>> START Supplied entries

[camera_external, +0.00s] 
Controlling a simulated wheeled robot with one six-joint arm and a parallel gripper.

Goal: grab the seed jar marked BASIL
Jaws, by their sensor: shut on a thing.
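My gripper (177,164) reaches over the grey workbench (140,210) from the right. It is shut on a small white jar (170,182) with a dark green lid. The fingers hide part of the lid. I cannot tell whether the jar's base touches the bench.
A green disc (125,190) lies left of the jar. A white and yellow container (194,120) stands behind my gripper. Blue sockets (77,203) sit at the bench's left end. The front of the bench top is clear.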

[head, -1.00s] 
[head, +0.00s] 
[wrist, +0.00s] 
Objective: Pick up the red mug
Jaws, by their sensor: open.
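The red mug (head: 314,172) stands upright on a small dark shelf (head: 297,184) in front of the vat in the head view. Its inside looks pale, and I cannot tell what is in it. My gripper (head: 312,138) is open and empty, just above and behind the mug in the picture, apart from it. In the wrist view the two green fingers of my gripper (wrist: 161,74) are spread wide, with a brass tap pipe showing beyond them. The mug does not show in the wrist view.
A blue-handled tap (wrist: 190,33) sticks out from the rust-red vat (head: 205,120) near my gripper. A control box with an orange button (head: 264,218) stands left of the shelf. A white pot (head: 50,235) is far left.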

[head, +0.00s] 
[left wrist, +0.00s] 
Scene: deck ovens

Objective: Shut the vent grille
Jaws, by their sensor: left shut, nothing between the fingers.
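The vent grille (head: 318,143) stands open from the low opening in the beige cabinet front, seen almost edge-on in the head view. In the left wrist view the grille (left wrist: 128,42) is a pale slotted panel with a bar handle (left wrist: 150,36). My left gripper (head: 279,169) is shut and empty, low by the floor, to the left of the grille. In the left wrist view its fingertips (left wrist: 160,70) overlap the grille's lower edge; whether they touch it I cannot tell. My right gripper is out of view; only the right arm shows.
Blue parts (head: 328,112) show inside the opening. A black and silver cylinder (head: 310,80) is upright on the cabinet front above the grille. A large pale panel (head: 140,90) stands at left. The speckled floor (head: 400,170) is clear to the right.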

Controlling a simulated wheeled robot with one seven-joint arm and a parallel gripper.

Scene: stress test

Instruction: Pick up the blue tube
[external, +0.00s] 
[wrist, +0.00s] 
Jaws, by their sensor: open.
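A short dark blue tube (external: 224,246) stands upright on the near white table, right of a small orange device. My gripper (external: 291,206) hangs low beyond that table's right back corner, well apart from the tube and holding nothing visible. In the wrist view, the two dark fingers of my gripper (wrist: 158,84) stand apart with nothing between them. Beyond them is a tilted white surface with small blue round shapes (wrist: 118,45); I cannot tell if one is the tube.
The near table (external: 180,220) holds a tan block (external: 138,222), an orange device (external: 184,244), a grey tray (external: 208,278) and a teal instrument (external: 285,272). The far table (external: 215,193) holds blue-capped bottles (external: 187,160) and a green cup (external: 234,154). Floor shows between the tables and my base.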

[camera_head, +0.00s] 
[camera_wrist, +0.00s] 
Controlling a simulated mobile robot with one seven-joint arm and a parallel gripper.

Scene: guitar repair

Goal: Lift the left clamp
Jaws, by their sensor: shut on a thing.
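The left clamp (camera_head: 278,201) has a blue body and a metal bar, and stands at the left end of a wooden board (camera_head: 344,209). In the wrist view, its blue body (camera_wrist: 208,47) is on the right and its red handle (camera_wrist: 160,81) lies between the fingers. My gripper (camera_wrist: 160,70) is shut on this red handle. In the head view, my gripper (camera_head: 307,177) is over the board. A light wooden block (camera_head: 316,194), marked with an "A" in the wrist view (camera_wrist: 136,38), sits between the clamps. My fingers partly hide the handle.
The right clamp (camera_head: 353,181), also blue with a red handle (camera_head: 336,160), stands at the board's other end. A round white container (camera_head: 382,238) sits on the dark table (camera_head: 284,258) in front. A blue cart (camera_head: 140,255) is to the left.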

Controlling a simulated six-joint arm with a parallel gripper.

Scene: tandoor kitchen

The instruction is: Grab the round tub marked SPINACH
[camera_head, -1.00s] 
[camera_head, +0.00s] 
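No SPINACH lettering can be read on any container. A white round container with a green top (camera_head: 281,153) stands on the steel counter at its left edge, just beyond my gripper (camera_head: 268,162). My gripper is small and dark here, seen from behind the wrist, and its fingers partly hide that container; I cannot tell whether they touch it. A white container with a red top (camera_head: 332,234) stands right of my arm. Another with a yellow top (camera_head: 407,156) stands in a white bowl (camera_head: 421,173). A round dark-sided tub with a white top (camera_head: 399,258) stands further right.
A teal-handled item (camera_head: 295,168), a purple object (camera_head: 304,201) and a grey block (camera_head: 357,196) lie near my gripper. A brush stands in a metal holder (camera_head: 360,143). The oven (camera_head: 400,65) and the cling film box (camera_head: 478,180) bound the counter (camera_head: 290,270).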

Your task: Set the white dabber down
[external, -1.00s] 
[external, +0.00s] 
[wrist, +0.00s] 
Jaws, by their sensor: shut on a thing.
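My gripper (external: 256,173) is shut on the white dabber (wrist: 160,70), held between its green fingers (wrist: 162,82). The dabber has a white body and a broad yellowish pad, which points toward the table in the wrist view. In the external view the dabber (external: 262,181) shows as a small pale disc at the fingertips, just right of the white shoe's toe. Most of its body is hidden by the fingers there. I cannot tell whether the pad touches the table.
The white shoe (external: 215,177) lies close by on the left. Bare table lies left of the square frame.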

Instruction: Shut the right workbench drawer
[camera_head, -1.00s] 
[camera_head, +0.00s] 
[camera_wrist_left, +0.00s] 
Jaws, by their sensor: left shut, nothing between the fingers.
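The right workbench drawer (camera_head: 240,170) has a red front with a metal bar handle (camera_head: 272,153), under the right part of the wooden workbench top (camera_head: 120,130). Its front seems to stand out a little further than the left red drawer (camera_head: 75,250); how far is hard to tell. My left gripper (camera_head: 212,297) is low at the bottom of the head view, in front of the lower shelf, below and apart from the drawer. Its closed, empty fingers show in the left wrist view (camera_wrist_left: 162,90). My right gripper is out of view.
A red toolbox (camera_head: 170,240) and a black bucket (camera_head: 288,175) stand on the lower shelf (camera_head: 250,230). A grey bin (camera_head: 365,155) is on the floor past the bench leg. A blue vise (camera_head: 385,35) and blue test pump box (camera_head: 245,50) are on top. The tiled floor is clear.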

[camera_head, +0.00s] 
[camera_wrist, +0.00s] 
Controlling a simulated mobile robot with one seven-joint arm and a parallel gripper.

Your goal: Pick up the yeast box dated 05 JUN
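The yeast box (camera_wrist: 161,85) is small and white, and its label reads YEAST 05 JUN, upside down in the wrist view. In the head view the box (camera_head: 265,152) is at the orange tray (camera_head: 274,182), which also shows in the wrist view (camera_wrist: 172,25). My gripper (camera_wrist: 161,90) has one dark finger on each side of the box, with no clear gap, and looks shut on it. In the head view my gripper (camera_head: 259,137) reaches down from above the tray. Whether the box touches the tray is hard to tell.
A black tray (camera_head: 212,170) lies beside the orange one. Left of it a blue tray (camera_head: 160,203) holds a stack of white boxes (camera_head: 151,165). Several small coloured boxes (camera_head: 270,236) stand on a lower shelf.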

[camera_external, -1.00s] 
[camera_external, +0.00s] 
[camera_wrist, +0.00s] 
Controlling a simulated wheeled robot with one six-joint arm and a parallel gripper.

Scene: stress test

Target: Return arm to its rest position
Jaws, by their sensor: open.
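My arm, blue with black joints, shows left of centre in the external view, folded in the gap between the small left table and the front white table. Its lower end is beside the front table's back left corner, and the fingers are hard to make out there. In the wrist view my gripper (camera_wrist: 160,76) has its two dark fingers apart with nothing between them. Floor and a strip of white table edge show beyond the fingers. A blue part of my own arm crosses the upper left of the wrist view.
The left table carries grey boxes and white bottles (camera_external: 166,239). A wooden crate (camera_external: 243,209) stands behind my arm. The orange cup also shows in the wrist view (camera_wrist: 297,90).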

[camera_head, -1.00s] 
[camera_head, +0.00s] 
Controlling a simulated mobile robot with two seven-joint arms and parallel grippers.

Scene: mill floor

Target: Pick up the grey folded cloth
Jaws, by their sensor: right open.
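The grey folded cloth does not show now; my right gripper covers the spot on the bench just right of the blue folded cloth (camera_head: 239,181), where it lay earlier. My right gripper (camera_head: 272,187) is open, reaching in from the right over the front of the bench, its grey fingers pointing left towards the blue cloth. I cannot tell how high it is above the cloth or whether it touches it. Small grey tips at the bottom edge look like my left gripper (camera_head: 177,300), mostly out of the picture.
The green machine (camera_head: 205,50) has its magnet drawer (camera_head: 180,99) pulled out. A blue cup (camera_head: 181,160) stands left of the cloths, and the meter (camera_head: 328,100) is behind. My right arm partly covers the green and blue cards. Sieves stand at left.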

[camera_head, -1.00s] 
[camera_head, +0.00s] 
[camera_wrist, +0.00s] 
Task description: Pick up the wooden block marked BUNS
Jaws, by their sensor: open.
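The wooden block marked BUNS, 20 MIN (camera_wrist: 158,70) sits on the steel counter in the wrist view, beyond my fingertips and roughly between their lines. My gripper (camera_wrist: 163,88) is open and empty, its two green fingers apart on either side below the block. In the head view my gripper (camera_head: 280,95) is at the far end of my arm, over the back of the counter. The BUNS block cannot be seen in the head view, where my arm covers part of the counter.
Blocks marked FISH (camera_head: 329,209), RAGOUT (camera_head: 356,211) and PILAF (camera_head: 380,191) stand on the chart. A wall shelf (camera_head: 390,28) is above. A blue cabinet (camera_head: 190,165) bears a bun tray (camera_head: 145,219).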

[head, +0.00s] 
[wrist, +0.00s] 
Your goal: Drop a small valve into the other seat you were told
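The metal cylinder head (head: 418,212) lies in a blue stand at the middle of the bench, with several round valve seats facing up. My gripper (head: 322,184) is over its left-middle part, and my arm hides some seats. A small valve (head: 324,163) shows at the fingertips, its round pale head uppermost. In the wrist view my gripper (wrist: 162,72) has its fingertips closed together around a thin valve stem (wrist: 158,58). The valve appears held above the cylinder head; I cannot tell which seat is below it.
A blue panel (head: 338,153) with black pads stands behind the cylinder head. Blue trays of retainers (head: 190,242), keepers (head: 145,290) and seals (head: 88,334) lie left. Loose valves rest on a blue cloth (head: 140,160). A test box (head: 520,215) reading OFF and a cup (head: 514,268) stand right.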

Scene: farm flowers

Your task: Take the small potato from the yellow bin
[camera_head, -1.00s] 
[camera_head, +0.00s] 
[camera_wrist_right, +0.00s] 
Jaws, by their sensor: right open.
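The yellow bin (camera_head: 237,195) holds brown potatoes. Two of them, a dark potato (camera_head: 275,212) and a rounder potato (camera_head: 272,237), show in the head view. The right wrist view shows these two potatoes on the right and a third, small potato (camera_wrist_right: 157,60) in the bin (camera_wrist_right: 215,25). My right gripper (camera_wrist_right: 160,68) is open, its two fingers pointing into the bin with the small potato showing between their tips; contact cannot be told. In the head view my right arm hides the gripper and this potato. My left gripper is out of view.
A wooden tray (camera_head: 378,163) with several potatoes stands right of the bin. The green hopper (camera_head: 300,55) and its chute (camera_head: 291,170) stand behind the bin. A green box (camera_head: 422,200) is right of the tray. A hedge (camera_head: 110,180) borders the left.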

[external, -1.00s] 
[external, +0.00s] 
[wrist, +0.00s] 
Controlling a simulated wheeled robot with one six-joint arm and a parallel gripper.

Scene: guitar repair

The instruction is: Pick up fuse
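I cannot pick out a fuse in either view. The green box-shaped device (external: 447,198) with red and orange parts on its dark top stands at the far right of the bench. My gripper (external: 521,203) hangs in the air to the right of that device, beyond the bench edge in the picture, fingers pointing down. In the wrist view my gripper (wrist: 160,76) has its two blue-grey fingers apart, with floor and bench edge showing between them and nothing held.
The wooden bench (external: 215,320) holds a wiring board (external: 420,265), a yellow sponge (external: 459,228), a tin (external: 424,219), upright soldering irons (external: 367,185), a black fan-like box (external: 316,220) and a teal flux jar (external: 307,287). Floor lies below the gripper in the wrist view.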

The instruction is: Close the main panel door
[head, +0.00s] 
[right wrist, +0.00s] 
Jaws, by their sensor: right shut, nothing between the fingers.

>> END Supplied entries

Directive
In the listing above, find the line with "Your task: Take" and the line with "[camera_wrist_right, +0.00s]". Output those two lines and every line between them, exactly as written.

The response
Your task: Take the small potato from the yellow bin
[camera_head, -1.00s] 
[camera_head, +0.00s] 
[camera_wrist_right, +0.00s] 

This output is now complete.